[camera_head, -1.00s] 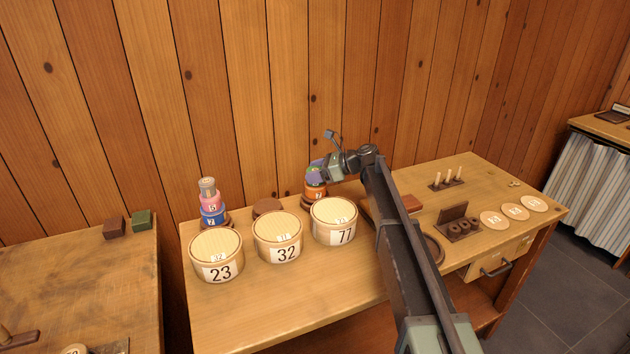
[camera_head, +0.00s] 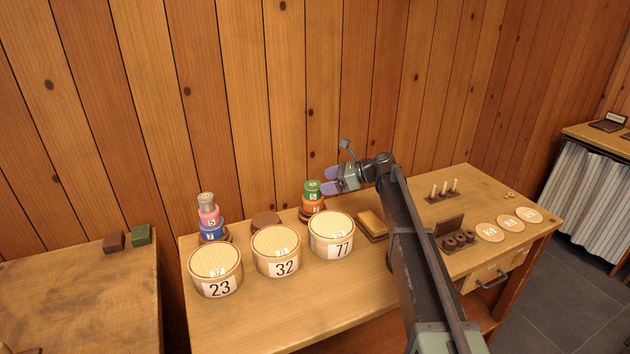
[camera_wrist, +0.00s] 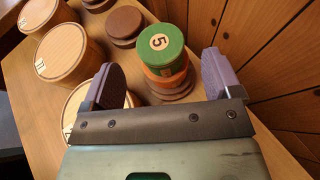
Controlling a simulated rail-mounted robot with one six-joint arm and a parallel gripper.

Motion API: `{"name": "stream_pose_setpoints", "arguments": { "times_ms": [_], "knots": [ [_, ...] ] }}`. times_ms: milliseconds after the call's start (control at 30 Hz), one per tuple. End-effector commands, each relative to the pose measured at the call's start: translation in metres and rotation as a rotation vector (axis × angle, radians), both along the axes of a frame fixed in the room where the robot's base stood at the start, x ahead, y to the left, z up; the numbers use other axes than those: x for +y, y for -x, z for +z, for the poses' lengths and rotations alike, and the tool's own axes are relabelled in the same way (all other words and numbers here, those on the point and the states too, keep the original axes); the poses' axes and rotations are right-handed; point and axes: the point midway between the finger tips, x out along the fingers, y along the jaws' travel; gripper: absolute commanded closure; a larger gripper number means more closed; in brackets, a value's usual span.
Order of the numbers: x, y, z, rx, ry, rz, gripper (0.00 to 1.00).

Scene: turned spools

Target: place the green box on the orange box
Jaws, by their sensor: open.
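The green box (camera_head: 313,187), a small round one with a 5 on its lid, sits upright on top of the orange box (camera_head: 312,206). In the wrist view the green box (camera_wrist: 160,48) covers most of the orange box (camera_wrist: 167,78), which stands on a brown round base (camera_wrist: 174,95). My gripper (camera_head: 332,180) is open and empty, just right of the green box in the head view. In the wrist view its purple-padded fingers (camera_wrist: 165,80) are spread wide, with the stack beyond and between them and clear of both pads.
Large round boxes marked 23 (camera_head: 215,270), 32 (camera_head: 277,252) and 77 (camera_head: 331,235) stand in front. A pink-and-blue stack (camera_head: 210,222) is at left, with a bare brown base (camera_head: 265,222) between.

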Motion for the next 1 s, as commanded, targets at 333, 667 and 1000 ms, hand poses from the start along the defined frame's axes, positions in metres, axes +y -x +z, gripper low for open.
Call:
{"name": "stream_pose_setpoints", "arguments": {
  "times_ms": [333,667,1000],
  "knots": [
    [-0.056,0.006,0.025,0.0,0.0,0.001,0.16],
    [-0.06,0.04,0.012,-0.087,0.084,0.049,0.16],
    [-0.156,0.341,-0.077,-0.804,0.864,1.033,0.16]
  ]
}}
_ _ _ _ _ _ _
Give back exactly the lines from the line that has "value's usual span." to the line that has "Target: place the green box on the orange box", both included, and leave out all others.

Motion API: `{"name": "stream_pose_setpoints", "arguments": { "times_ms": [_], "knots": [ [_, ...] ] }}`. times_ms: milliseconds after the call's start (control at 30 Hz), one per tuple. End-effector commands, each relative to the pose measured at the call's start: translation in metres and rotation as a rotation vector (axis × angle, radians), both along the axes of a frame fixed in the room where the robot's base stood at the start, x ahead, y to the left, z up; the numbers use other axes than those: x for +y, y for -x, z for +z, for the poses' lengths and rotations alike, and the tool's own axes are relabelled in the same way (all other words and numbers here, those on the point and the states too, keep the original axes); the poses' axes and rotations are right-handed; point and axes: the point midway between the finger tips, x out along the fingers, y along the jaws' travel; gripper: absolute commanded closure; a larger gripper number means more closed; in brackets, a value's usual span.
Order of the numbers: x, y, z, rx, ry, rz, gripper (0.00 to 1.00).

Scene: turned spools

Target: place the green box on the orange box

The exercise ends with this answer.